Strickland decision has Marwari rolling in high-grade gold

Updated: Apr 18


Strickland Metals’ diamond rig drilling for gold at Marwari. Credit: File

A Strickland Metals decision to lock its full focus on its Marwari target at Yandal in Western Australia is paying almost immediate dividends, with new high-grade gold hits including 24m at 7.4g/t from 29m and a second hole yielding 3m at 8.9g/t gold from 71m.


The company says the 24m intersection from the deposit within its 100 per cent-owned Horse Well prospect and just 50m north-east of the discovery hole, also contained a 5m slice going 28g/t gold. It comes after Strickland last month suddenly declared it had redirected all its reverse-circulation (RC) and diamond drill rigs to Marwari and sent its ASX share price on a tear.


The high-grade gold numbers come from the first suite of results returned from three diamond-core drillholes and four RC drillholes the company has put into Marwari in its first 19-hole program of deeper evaluation. The campaign has seen the target cored with six diamond holes for a total of 1684m and 13 RC drillholes probing it for a further 2640m.
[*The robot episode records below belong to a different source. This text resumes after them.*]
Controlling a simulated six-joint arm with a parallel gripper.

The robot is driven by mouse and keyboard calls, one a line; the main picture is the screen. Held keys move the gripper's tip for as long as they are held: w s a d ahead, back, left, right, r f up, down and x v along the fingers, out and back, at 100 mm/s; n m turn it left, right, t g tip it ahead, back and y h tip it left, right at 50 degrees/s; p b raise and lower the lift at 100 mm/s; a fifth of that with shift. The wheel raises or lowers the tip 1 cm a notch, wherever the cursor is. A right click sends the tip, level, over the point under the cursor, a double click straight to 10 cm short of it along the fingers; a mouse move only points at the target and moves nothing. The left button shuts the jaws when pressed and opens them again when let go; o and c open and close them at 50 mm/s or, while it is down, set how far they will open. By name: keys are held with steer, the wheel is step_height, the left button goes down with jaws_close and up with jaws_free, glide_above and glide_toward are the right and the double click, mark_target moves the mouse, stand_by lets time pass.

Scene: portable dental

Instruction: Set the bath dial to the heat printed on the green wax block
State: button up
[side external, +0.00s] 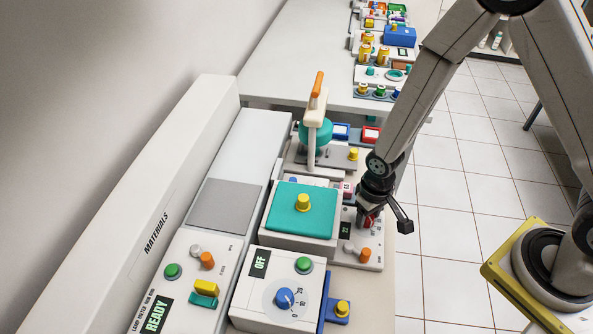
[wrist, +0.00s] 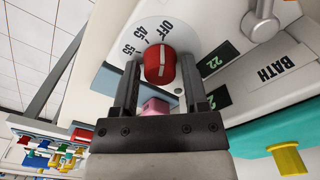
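The red bath dial (wrist: 160,63) has a white line pointing about toward OFF. The labels 45 and 55 follow to the left of OFF. My gripper (wrist: 158,62) has one finger on each side of the dial, with narrow gaps seeming to show. In the side view my gripper (side external: 369,217) is low over the panel right of the teal lid, mostly hiding the dial. A small pink block (wrist: 154,105) shows behind the fingers. I cannot make out a green wax block or its printed heat.
The teal lid (side external: 288,219) with a yellow knob stands left of my gripper. A display reading 22 (wrist: 219,57) and the BATH label (wrist: 278,67) sit beside the dial. A panel with a blue dial (side external: 285,298) is in front. Tiled floor lies right.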

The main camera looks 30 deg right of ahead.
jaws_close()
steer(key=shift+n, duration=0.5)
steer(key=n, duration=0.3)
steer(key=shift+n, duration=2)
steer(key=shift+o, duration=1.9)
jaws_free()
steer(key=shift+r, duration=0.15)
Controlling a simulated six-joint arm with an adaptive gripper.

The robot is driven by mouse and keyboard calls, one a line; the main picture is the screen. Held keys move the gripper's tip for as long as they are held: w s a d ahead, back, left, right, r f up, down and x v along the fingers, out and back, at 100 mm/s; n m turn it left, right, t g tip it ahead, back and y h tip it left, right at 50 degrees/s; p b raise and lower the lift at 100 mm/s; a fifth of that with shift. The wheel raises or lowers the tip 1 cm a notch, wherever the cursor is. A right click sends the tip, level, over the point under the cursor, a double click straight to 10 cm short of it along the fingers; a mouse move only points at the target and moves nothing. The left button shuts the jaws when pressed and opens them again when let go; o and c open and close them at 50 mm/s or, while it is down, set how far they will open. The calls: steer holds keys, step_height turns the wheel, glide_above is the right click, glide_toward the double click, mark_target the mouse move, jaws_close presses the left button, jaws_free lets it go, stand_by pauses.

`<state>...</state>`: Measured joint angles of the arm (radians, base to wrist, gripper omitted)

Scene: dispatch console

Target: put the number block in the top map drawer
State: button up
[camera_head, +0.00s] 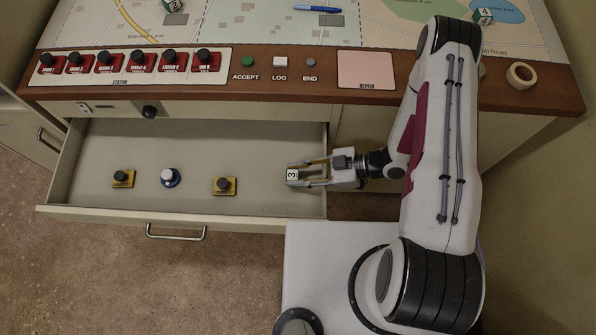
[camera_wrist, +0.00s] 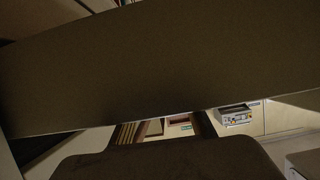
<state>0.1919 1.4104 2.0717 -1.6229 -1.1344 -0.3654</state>
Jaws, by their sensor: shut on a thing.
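The number block (camera_head: 292,174), white with a black 3 on its top and a green edge, is between the fingers of my gripper (camera_head: 297,176). My gripper is shut on it, reaching in from the right over the right end of the open drawer (camera_head: 110,213). The block appears within the drawer's outline; its height above the drawer floor is hard to tell. The drawer is pulled well out under the console top, with a metal handle on its front. The wrist view is mostly filled by dark, unclear surfaces, and I cannot make out the block there.
Other number blocks (camera_head: 172,5) (camera_head: 483,16) and a tape roll (camera_head: 520,75) lie on the console (camera_head: 440,95).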

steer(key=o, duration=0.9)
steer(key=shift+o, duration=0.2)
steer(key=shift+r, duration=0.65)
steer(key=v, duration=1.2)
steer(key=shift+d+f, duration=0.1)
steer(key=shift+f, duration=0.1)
While the Company was hopeful of intersecting the Marwari lode again in these initial diamond holes, what they do confirm is that we are dealing with a large and structurally complex system, as evidenced by the extremely intense alteration, veining and complexity seen in the core, and that the system has also been intersected over 1.1km. Strickland Metals chief executive officer Andrew Bray

Bray said the balance of results from the RC work and four diamond holes at Marwari remain outstanding, in addition to the two initial RC holes drilled at Chetak. An RC rig is booked to return in the first week of the New Year for about three weeks before closing operations down for the wet season.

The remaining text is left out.